The terms of the revolving line of credit are set forth in the Second Amended and Restated Credit Agreement (as amended, the “Credit Agreement”), dated as of March 12, 2008, between the Company and the Lender. The Credit Agreement has been amended from time to time to modify covenants or other terms and conditions. The most recent amendment, Amendment No.8, was entered into effective May 31, 2011. Amendment No. 8 extended the maturity date of the loan to June 30, 2012. No other terms were modified in the Credit Agreement as a result of Amendment No. 8.

 

The revolving credit facility with the Lender is subject to financial covenants that include a maximum leverage ratio and a minimum net income requirement. The Credit Agreement also places certain restrictions on capital expenditures, incurrence of indebtedness and liens, dividends and the repurchase of the Company’s common stock. The revolving credit facility is secured by substantially all of the assets of the Company and its subsidiary, including the Company’s accounts receivable, inventories, equipment and real property.

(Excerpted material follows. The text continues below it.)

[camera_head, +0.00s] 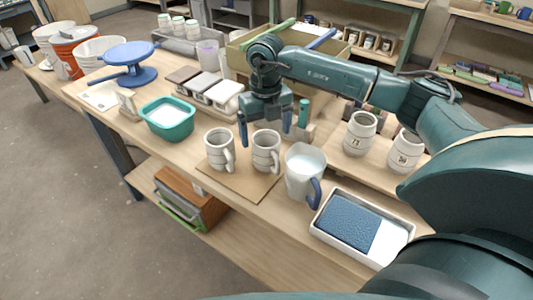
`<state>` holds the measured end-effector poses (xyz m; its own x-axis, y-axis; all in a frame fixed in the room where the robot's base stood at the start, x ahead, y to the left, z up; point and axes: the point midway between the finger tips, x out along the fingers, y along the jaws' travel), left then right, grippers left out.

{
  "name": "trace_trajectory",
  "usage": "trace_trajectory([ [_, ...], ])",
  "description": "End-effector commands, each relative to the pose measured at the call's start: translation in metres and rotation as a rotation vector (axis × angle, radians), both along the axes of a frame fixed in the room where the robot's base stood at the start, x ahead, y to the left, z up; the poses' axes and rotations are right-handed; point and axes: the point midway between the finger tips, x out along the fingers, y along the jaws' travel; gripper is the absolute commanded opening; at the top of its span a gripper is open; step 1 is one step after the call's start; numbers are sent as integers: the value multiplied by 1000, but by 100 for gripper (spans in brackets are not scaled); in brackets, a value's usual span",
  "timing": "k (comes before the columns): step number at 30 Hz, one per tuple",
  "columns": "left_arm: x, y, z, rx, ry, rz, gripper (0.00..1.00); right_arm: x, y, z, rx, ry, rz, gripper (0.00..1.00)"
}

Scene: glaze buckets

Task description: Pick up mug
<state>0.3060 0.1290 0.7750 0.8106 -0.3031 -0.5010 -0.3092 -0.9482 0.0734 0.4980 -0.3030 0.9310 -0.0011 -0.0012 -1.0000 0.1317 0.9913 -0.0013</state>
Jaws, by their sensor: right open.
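Two pale grey ribbed mugs stand upright side by side on a flat tan board (237,187). The left mug (215,154) and the right mug (263,156) both have handles towards the right. My right gripper (265,136) reaches in from the right with fingers pointing down. Its jaws are open and look empty, at about the right mug's rim. One finger shows in the gap between the two mugs, the other to the right of the right mug. I cannot tell whether it touches the mug. My left gripper is not in view.
A white jug with a blue handle (300,178) stands right of the mugs. A white tray with a blue sponge (347,222) lies nearer. A teal tub (168,122) is at left. Two labelled jars (359,137) stand at right. My right arm spans the table's back.

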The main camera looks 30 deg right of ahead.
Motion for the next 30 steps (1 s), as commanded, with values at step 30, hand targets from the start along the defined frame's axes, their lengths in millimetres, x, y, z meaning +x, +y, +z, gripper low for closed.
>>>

As previously disclosed, commencing with the quarter ended July 31, 2011, the Company was in default under its Credit Agreement due to its noncompliance with the minimum net income covenant requirement and leverage covenant. On September 28, 2011, the Company received a notice from the Lender regarding the same and pursuant to which the Lender preserved all of its rights and remedies under the Credit Agreement as a result thereof. For the period ended October 31, 2011, the Company continued to be in default of its Credit Agreement due to its non-compliance with the minimum net income covenant requirement and leverage covenant under its revolving credit facility. As a consequence, the Lender, at its option, without notice to the Company, could declare all amounts owing under the revolving credit facility to be immediately due and payable, and undertake remedies available under the security documents and applicable law in respect of its security interest in substantially all of the assets pledged by the Company under the revolving credit facility. Management believes that the carrying value of debt approximated fair value at October 31, 2011 and 2010, as all of the long-term debt bears interest at variable rates based on prevailing market conditions.

The description set forth herein of the Credit Agreement is qualified in its entirety by the terms of the Credit Agreement, which, together with each amendment thereto, has been filed with the Securities and Exchange Commission.

The Company has engaged in extensive discussions with other potential lenders with respect to the entry into a new secured revolving credit facility. The Company expects to close and fund such a facility during December 2011, the proceeds of which are expected to be used to repay and terminate the Wells Fargo credit facility described above, and for working capital and other general corporate purposes.